_Some records_
******************************
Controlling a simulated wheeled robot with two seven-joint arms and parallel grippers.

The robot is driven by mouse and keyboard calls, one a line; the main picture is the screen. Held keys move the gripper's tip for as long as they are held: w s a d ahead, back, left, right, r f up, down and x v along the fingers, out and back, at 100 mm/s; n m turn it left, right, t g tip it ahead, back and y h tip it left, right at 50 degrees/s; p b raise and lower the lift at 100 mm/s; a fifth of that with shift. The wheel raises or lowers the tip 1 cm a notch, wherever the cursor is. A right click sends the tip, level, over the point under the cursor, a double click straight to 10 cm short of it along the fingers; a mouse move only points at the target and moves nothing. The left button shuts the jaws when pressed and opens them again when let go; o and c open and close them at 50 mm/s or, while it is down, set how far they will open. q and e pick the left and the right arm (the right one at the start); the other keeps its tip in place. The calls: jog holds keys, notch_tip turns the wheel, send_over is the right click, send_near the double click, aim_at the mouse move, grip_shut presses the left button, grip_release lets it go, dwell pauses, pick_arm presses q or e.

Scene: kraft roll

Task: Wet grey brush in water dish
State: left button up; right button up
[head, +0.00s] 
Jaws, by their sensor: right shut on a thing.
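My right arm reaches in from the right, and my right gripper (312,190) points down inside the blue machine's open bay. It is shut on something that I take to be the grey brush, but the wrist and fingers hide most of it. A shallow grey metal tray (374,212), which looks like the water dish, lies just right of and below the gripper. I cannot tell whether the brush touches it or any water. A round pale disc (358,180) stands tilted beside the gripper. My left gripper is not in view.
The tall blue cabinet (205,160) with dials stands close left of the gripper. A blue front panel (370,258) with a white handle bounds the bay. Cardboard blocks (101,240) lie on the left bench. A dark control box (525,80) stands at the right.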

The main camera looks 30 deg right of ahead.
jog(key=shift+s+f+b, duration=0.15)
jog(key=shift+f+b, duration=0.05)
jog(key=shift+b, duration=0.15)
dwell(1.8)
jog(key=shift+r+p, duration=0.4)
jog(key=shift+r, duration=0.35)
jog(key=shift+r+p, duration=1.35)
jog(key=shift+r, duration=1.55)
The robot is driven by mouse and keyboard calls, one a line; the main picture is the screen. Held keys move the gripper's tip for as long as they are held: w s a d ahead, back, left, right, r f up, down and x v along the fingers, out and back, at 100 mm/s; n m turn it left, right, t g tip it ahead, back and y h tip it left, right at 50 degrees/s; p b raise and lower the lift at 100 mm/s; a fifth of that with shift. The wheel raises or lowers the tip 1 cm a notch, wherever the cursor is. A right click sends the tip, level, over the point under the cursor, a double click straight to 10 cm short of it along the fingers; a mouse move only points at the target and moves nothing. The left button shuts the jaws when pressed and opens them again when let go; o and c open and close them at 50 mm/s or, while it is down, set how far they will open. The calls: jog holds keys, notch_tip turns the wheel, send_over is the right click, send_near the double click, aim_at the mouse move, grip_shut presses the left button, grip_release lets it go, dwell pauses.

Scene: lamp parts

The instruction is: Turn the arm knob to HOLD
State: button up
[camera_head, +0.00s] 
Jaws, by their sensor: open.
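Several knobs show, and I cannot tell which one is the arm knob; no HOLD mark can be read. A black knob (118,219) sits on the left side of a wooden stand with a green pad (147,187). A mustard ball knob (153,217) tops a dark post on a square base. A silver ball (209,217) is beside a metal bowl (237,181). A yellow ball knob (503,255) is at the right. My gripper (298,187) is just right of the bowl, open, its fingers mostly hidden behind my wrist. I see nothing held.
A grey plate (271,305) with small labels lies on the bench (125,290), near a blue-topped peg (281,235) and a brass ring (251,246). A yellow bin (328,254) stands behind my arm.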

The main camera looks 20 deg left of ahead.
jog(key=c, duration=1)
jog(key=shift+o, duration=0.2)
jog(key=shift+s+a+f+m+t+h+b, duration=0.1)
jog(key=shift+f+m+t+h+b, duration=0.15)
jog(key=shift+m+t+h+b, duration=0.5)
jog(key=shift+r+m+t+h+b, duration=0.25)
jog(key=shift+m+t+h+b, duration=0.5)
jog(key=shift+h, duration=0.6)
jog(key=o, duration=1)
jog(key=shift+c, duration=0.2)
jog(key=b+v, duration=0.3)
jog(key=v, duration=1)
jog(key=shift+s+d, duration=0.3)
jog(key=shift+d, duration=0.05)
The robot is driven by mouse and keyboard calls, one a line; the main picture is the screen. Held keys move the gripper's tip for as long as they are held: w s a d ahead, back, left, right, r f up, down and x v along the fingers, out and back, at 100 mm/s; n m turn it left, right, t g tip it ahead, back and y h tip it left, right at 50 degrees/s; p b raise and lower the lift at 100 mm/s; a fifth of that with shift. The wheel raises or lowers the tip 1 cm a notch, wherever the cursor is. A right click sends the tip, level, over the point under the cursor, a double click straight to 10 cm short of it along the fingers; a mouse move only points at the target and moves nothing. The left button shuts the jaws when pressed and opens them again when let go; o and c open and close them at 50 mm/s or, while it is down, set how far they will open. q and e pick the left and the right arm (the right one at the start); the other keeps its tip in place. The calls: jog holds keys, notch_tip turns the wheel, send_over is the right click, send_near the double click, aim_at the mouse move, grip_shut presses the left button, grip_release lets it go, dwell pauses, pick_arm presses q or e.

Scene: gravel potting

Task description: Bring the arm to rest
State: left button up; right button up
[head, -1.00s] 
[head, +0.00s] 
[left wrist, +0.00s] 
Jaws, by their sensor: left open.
******************************
_INSTRUCTIONS TO FOLLOW_
Go through the material and copy out every line with "Scene" in it.

_TASK SOLUTION_
Scene: kraft roll
Scene: lamp parts
Scene: gravel potting

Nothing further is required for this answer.